Making an NFL roster is difficult enough, yet Hamza Abdullah once made the Cardinals roster despite fasting through training camp while observing Ramadan.

Thirteen years later, Abdullah, a Cardinals safety from 2009-11, was looking for another physical challenge during his Ramadan fasting – so he will be taking part in the annual Pat's Run on Saturday on the campus of Arizona State.

"Since I left the game of football, fasting and Ramadan have been difficult for me because when I was playing football and fasting I was so focused," Abdullah said. "Football was a great distraction from me from my own personal mental health. I realized that I needed something to challenge me, physically. The fasting was challenging me spiritually, and I need something to challenge me mentally and physically during Ramadan."

That comes in the form of the event named for another former Cardinals safety, the late Pat Tillman.

Pat's Run is in its 19th year, some 30,000 participants that run or walk 4.2 miles in honor of Tillman's jersey number when he played at ASU. The Cardinals have often had a presence. This season a number of coaches plan to take part, including head coach Jonathan Gannon.

Retired Cardinals defensive lineman J.J. Watt is slated to be the race's starter.

And among the participants will be Abdullah.

In 2010, Ramadan coincided with the Cardinals’ training camp in Flagstaff. Abdullah not only was battling the 7,000-foot elevation for his roster spot but also adhering to his fasting rules, which meant no food or drink during daylight hours. He loaded up on both before the sun rose and again after it set, trying to make it through the long day of workouts. (The next year, he was invited to the White House during Ramadan/the preseason.)
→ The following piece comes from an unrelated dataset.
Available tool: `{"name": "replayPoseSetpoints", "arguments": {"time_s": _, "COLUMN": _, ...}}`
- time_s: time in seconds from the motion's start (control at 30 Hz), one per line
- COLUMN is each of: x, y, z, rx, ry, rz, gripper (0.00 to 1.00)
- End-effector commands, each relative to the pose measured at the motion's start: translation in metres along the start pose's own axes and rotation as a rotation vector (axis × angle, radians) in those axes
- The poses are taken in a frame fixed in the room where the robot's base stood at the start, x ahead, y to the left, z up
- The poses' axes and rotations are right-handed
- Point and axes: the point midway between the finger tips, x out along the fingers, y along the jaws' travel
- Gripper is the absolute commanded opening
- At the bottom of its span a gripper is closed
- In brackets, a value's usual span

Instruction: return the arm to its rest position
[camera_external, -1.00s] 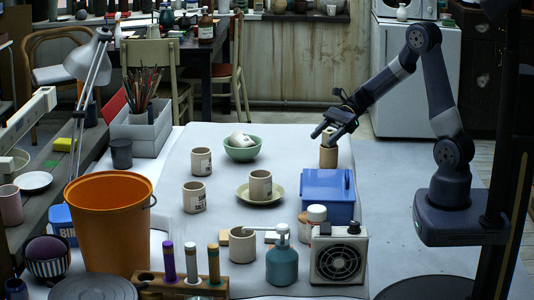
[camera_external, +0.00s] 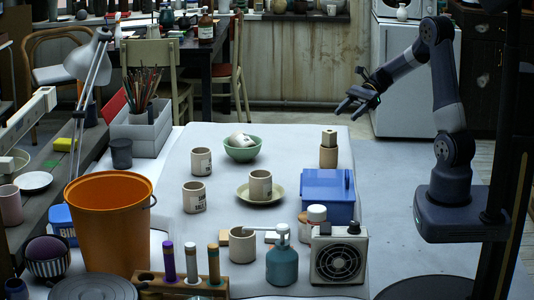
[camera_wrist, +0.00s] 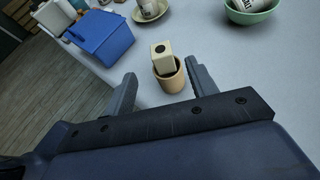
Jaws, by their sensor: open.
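My gripper (camera_external: 357,105) is open and empty at the upper right, above and to the right of the table's far right corner. A tan cup (camera_external: 328,157) stands on the table with a pale square block (camera_external: 329,138) sitting in its top. In the wrist view the block (camera_wrist: 162,58) and the cup (camera_wrist: 171,80) show between my two open fingers (camera_wrist: 158,85), beyond the tips. My fingers are apart from both. My arm is bent upward over its base on the right.
A blue box (camera_external: 327,195) stands in front of the cup. A green bowl (camera_external: 241,153) holds a tipped mug. Several mugs, a saucer (camera_external: 243,197), a teal bottle (camera_external: 281,262), a small heater (camera_external: 338,258) and an orange bucket (camera_external: 110,225) share the table.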

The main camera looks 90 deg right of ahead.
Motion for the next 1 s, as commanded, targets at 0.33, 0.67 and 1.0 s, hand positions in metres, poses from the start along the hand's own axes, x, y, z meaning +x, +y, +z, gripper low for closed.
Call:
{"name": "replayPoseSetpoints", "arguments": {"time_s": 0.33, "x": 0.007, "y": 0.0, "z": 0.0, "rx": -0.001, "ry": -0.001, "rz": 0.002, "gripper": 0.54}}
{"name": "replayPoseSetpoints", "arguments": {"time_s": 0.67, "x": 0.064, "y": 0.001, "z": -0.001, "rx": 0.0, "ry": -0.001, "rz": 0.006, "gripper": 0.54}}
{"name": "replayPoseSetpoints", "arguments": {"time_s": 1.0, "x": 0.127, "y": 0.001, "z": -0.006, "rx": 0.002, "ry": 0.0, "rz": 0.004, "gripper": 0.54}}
The years have eroded too many specifics for Abdullah about what it was like to fast during camp, but he said he got through it "from what I remember, because of my teammates."

"I think this was my first place where I felt like my teammates supporting me, the whole team supporting me," he added. "That was a great feeling."

Abdullah has known about Tillman for a long time. Tillman was a star at Arizona State in the then-Pac-10, Abdullah was a star at Washington State in the Pac-10. Both ended up playing safety for the Cardinals.

Abdullah, who calls himself a "history nerd," knew about Tillman's decision to join the military and about his eventual deployment to Afghanistan. He read "When Men Win Glory," the book about Tillman's decisions in that time.

When he sought that physical challenge during this Ramadan – this year, it falls between March 22 and April 20 – Pat's Run made sense. It is Abdullah's first time taking part.

"I've never even run that far," he said with a laugh. "Football players don't run like that."

However long it takes to cover the 4.2 miles isn't the point. With his connection to Tillman, it's about taking part during his most holy of days that is meaningful.

"Whenever something is brand new, I usually sit back and watch, that's my temperament," Abdullah said. "I want to evaluate things. I have no expectations.

"My goal for Pat's Run is God willing to open up a conversation about who Pat went to fight, because he didn't go to fight Muslims."

In this way, Abdullah hopes to get what he seeks, a balance of physical, mental, and spiritual health.

"This is a guy who was selfless and believed in what he believed in, and he was willing to sacrifice everything for it," Abdullah said. "For me as a young man, a young football player, I aspired to do that and I asked myself that question. Would I sacrifice everything for what I believed in? That's what got me deeper into my religion, got me deeper into being a better Muslim and saying, 'OK, what is this religion that seems to be misunderstood?'

"I was born into it because my parents were Muslim, but I had to ask myself what is this way of life where for one person it's saving the world and for another person they feel like it's destroying the world. I feel like Pat Tillman is at the centerpiece of that."